Acórdão nº 02576/15.9BEBRG de Supremo Tribunal Administrativo (Portugal), 25 de Janeiro de 2023

Magistrado ResponsávelANABELA RUSSO
Data da Resolução25 de Janeiro de 2023
EmissorSupremo Tribunal Administrativo (Portugal)

ACÓRDÃO 1. RELATÓRIO 1.1.

A Autoridade Tributária e Aduaneira, inconformada com a sentença do Tribunal Administrativo e Fiscal de Braga - que, julgando procedente a impugnação deduzida por AA contra o acto de indeferimento tácito do recurso hierárquico por si apresentado e os actos de liquidação de Imposto sobre o Rendimento das Pessoas Singulares (“IRS”) relativos aos anos de 2009 a 2012, no valor global de EUR 7.053,76, anulou as liquidações impugnadas e, condenou a Fazenda Pública à restituição do imposto indevidamente pago e ao pagamento de juros indemnizatórios contados desde a data do pagamento indevido até à data do termo do prazo de execução espontânea ou até à data da emissão da nota de crédito se esta for anterior aquela – recorre para este Supremo Tribunal 1.2.

Nas alegações de recurso jurisdicional conclui a Recorrente nos seguintes termos: “I - O presente recurso tem por objeto a douta sentença recorrida, proferida no processo supra referenciado, que julgou totalmente procedente a presente impugnação judicial, “anulando-se as liquidações de IRS impugnadas e, bem assim, condenando-se a Fazenda Pública à restituição do imposto indevidamente pago e ao pagamento de juros indemnizatórios contados desde a data do pagamento indevido até à data do termo do prazo de execução espontânea ou até à data da emissão da nota de crédito se esta for anterior aquela.”.

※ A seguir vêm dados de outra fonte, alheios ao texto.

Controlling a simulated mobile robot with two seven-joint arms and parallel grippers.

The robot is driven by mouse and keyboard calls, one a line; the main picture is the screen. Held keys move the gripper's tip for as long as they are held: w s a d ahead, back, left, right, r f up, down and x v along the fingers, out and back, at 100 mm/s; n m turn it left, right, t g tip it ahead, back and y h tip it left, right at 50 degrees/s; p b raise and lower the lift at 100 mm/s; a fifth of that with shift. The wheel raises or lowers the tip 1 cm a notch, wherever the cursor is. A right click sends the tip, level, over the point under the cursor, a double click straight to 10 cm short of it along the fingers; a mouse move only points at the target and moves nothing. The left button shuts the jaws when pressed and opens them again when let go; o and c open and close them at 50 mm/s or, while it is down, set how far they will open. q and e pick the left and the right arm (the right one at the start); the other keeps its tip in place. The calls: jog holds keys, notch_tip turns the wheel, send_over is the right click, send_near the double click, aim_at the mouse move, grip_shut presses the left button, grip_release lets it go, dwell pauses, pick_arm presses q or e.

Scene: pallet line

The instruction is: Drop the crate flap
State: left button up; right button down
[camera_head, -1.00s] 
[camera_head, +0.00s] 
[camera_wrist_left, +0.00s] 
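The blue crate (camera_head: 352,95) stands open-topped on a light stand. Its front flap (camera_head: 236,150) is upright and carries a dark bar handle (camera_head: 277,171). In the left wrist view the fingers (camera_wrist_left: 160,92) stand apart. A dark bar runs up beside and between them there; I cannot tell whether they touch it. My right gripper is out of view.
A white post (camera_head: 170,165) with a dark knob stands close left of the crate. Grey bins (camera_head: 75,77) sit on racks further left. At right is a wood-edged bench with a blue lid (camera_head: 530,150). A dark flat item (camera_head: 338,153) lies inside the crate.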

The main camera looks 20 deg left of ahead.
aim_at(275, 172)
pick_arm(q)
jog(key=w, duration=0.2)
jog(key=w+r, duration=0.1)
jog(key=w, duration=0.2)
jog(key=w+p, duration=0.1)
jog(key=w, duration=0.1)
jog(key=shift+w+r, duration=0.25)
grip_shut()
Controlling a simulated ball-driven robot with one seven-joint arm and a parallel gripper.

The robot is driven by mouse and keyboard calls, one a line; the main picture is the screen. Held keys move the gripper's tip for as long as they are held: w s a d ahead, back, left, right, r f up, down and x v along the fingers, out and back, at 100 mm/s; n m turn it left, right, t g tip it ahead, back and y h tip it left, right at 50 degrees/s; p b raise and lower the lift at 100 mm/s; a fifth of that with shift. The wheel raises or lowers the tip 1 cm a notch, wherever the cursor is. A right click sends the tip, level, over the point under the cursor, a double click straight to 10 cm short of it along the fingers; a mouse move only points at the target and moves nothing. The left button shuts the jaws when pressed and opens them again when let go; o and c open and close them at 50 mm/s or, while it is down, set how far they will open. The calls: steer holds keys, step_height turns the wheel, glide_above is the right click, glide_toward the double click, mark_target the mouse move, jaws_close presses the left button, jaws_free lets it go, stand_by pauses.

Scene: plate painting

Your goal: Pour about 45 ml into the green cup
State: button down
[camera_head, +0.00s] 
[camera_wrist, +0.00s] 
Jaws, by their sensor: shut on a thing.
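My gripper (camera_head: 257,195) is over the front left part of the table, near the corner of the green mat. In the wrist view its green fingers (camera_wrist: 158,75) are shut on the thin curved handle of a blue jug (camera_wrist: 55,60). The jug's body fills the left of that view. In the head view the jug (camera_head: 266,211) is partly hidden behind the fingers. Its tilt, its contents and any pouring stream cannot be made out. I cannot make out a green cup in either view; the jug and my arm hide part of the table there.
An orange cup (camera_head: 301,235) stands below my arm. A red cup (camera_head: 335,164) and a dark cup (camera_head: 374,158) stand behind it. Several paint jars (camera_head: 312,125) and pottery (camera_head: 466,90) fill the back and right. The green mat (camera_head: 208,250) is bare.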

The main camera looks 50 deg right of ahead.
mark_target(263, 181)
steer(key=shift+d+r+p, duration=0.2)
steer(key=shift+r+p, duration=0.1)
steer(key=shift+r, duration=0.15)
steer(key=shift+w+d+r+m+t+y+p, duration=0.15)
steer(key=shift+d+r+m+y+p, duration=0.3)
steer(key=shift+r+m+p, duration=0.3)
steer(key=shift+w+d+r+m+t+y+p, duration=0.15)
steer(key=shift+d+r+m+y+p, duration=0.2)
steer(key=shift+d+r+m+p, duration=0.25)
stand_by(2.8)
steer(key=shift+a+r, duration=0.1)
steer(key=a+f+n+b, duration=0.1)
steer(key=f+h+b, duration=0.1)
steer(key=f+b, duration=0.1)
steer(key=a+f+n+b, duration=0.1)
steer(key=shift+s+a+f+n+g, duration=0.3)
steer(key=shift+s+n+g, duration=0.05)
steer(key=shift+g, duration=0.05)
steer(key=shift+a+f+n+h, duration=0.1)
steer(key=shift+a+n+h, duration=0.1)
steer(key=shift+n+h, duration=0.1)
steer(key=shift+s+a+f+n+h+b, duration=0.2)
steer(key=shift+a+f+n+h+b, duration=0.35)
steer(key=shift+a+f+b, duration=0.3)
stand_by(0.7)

II - Douta sentença essa que, a nosso ver, e salvaguardado o devido respeito que a mesma nos merece, bem como salvaguardado o devido respeito por melhor entendimento, não se pode manter na ordem jurídica na medida em que: c) Enferma da nulidade prevista no artigo 615º, nº 1, alínea e) do CPC, aplicável ex vi da alínea e) do artigo 2º do CPPT, e, d) Incorre em erro de julgamento em matéria de direito, em suma, por ter decidido que “a expressão “matéria tributável”, utilizada no nº 4 do art.º 78º da LGT, não deverá ser entendida em sentido estrito, mas sim em sentido amplo por forma a abranger todas as situações em que a tributação levada a cabo redunde na prática de uma “injustiça grave ou notória”, pelo que mal andou a Administração Tributária quando considerou que “as deduções à colecta, mormente as que se relacionam com pessoas com deficiência fiscalmente relevante, não se enquadram no conceito de revisão de matéria tributável constante do art.º 78.º, n.º 4 da LGT.”, e, em sequência, ter decidido que “Em consequência, resulta inválido o despacho de indeferimento em crise nos autos e, bem assim as liquidações de IRS impugnadas.”. Vejamos: III - Tal como flui da sentença aqui posta em crise, no que tange ao pedido da alínea B) do pedido formulado, a final, na petição inicial, a M.ma Juíza, ao invés de condenar a AT “a restituir o IRS a mais liquidado e pago por não ter sido levado em consideração o atestado de incapacidade acima mencionado, acrescido dos juros indemnizatórios previstos no art.º 43.º da LGT”, tal como peticionado pelo impugnante, condenou a AT a, pura e simplesmente, anular na sua totalidade “as liquidações de IRS impugnadas e, bem assim, condenando-se a Fazenda Pública à restituição do imposto indevidamente pago e ao pagamento de juros indemnizatórios contados desde a data do pagamento indevido até à data do termo do termo do prazo de execução espontânea ou até à data da emissão da nota de crédito se esta for anterior aquela.”.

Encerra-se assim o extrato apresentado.